The chart shows the impact. The average rate of growth in the manufacturing sector in the 2011-12 series (year-on-year) during December 2016-March 2017 was 1.6%, compared with an average of 4.9% in December 2015-March 2016. The average rate of growth in the last four months of the fiscal year in 2014-15 was 3.2%; in 2013-14 it was 3.7% and in 2012-13 it was a very high 9.4%.
Why should we attribute the decline in manufacturing growth in recent months to demonetisation?
Because, if we take 2016-17 as a whole, manufacturing growth in terms of the new series was 4.9%, much higher than the growth of 3% in the previous fiscal. Which means growth in the first eight months of FY17 was much higher than in the corresponding period of FY16—the average year-on-year growth in the first eight months of FY17 was 6.6%, compared with 2.1% for the corresponding period of FY16.

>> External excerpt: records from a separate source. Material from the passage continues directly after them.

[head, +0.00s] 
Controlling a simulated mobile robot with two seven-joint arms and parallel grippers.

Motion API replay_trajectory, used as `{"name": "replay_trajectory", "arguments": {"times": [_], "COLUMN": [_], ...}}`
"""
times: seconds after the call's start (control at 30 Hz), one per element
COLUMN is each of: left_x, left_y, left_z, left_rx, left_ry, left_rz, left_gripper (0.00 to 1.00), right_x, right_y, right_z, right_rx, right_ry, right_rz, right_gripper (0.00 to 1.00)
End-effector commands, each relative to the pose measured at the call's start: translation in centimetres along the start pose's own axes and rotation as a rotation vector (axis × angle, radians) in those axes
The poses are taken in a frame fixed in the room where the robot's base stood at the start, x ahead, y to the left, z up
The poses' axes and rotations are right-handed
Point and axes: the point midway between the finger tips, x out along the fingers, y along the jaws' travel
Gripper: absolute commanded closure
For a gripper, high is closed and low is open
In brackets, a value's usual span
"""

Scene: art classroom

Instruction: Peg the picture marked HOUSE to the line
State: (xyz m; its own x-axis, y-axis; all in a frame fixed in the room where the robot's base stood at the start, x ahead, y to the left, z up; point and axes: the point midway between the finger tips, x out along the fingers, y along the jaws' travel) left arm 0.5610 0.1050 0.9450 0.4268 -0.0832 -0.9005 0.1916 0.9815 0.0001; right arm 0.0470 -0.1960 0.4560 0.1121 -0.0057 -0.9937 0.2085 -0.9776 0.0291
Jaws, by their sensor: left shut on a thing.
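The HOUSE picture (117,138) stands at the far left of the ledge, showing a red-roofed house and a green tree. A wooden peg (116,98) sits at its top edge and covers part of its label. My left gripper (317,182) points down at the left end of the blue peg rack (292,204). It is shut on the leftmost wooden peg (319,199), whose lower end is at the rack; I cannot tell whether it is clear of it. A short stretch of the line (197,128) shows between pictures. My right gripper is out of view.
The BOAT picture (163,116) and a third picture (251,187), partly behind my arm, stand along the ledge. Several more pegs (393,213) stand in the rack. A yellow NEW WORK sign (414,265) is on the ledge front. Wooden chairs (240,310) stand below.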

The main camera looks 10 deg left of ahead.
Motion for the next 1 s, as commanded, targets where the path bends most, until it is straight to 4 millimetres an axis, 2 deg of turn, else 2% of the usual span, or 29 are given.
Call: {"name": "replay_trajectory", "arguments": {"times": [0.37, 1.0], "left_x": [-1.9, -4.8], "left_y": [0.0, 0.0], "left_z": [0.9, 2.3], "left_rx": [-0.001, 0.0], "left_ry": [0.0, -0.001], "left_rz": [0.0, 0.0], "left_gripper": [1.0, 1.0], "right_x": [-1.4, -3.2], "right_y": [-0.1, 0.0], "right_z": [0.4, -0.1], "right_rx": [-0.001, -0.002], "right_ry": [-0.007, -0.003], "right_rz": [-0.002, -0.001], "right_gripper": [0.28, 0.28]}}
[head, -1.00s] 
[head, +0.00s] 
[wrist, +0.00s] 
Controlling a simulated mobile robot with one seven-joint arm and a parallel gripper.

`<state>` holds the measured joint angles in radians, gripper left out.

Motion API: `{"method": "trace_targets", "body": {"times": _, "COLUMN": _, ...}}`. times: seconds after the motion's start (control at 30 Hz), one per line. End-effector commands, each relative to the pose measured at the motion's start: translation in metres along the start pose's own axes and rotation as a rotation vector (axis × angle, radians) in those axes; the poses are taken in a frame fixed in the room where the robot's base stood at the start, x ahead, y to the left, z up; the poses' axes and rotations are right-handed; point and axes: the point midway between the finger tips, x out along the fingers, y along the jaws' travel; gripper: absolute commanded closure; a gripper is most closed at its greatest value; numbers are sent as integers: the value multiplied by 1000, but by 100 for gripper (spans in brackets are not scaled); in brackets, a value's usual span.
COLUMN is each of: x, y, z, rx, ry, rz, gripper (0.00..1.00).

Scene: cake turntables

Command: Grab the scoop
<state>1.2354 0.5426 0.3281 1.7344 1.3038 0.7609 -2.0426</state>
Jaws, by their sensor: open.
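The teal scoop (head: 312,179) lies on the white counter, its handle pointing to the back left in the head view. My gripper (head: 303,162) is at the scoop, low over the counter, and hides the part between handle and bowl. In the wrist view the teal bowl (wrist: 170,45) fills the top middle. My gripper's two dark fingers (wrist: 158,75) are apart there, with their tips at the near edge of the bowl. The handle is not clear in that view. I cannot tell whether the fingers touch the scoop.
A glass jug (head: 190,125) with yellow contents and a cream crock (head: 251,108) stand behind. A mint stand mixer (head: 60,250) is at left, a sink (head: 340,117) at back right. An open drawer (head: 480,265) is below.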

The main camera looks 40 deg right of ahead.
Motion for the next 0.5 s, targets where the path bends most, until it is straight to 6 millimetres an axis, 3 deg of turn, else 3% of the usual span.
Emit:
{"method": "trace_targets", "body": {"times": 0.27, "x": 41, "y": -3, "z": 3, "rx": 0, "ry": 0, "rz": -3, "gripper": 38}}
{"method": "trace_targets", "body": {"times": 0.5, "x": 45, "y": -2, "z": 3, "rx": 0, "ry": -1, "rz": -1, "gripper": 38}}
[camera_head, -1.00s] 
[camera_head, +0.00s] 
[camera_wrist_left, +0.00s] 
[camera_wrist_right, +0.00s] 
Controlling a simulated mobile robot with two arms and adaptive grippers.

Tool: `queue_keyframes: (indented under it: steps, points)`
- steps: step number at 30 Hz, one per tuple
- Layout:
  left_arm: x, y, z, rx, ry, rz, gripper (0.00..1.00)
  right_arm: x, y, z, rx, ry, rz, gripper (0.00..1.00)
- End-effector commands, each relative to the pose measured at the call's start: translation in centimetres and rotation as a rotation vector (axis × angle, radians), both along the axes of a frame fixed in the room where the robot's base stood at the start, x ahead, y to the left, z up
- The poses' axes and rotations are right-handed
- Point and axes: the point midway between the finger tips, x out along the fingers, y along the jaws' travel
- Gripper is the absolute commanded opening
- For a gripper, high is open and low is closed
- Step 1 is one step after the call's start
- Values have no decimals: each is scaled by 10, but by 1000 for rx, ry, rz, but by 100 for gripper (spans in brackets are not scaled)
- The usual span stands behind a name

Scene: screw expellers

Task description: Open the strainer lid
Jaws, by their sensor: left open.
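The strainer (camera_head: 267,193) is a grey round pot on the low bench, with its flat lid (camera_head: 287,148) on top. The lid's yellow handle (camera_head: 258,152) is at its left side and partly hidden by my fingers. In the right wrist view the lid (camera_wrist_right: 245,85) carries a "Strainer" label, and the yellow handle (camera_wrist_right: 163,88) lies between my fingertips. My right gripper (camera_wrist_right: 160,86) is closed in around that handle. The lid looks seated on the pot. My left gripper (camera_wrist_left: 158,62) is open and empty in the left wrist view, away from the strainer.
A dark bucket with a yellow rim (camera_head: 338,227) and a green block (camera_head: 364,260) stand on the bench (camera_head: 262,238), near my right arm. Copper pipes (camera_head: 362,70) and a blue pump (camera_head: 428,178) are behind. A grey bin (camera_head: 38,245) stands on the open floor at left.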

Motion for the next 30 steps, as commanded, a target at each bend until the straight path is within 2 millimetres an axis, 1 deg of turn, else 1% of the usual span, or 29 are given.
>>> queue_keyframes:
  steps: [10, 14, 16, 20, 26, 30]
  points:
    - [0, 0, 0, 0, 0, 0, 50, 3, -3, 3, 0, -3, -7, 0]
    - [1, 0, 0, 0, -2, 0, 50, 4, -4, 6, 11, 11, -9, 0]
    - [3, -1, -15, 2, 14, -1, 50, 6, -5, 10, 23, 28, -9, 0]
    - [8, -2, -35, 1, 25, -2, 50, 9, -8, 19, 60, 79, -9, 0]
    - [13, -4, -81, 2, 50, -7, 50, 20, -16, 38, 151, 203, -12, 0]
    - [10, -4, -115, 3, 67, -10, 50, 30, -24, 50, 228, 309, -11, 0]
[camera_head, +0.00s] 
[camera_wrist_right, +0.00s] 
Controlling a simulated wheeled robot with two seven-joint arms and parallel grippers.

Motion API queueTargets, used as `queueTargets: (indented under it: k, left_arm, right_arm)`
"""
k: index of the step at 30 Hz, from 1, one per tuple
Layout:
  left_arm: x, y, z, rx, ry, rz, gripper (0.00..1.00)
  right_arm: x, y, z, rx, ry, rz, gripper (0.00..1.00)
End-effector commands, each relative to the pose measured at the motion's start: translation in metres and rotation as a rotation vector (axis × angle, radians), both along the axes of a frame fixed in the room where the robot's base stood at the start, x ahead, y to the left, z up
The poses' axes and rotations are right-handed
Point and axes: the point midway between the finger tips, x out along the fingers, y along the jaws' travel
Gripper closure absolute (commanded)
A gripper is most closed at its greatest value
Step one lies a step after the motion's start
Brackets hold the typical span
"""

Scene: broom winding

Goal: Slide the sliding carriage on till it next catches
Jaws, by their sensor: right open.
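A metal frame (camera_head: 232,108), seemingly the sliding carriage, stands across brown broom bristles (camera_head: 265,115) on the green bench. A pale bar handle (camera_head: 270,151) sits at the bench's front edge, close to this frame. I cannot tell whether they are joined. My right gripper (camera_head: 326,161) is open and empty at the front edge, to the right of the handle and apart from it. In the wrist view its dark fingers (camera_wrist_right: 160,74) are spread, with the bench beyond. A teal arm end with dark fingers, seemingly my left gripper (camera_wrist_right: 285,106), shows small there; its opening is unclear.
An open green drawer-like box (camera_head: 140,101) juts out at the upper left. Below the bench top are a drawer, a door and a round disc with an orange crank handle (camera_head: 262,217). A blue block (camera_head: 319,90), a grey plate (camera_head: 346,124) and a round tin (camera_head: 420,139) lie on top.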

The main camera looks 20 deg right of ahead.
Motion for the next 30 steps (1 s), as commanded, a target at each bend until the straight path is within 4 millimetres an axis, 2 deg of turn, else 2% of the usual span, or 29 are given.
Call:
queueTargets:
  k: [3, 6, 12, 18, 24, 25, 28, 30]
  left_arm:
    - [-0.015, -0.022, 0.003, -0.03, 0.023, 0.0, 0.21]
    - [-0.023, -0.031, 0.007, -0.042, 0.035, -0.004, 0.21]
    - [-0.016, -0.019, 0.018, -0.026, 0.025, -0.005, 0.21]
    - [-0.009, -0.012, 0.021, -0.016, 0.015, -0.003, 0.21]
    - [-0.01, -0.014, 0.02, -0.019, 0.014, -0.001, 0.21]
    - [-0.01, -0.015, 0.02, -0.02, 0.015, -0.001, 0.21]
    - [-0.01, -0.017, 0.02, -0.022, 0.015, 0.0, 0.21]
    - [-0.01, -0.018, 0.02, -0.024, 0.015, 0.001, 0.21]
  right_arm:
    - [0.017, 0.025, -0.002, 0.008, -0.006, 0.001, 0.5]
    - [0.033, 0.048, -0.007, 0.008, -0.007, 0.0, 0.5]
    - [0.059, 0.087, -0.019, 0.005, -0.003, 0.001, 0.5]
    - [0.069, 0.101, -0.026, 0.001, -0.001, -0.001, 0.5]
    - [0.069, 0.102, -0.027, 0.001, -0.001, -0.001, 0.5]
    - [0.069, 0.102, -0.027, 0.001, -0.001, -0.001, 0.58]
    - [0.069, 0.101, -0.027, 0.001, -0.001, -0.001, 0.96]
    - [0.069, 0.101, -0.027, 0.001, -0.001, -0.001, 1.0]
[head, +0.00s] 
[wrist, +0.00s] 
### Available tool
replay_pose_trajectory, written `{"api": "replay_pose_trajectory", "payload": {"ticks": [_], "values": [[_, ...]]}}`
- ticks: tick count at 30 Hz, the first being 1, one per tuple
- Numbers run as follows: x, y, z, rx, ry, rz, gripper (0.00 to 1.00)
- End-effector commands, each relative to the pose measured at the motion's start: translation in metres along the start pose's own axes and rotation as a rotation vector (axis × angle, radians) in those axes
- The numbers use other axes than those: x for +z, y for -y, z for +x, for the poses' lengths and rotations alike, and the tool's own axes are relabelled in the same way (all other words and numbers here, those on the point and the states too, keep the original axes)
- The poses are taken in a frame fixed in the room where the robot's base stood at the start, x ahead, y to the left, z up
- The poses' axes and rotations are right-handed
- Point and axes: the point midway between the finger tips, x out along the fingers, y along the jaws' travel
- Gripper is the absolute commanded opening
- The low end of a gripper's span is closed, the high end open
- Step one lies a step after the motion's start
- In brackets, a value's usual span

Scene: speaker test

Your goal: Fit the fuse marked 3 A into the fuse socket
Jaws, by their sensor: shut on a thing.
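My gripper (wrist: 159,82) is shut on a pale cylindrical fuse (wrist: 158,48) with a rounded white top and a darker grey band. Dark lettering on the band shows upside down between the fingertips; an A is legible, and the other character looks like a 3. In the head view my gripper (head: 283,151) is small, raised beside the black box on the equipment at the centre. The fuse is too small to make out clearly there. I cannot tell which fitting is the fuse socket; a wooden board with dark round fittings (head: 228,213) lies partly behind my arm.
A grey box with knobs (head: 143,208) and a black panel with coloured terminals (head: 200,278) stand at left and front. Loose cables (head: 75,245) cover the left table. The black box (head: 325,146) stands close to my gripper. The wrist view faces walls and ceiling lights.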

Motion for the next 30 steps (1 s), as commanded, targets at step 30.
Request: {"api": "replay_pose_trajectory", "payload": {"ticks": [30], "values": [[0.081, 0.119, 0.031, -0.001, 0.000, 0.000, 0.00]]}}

That indicates it is the demonetisation episode in November that led to the fall in growth rate in the last four months of 2016-17. In other words, the growth momentum built up in the earlier months was derailed by demonetisation.
Has the formal manufacturing sector recovered from the ill-effects of demonetisation? The new IIP numbers do not show that yet—indeed, manufacturing growth slowed from 3% in January 2017 to 1.4% in February and further to 1.2% in March. The recovery from the shock of demonetisation has been slow.
That said, the growth in industrial production according to the new series is mostly higher than under the old numbers.
Apart from better capturing of changes in the economic structure, one reason is the new Wholesale Price Index (WPI), also with 2011-12 base, shows lower inflation than under the old WPI series. Since data for many items in IIP is captured in value terms, it has to be deflated by WPI. And if the deflator is lower, IIP will be higher. The impact will be all the more because under the new series, data will be captured in value terms for 109 items, as against 54 items under the old series.
Incidentally, some of the services components of gross domestic product, or GDP, are also deflated using WPI. With a lower WPI, real GDP, too, should be higher than under the old series.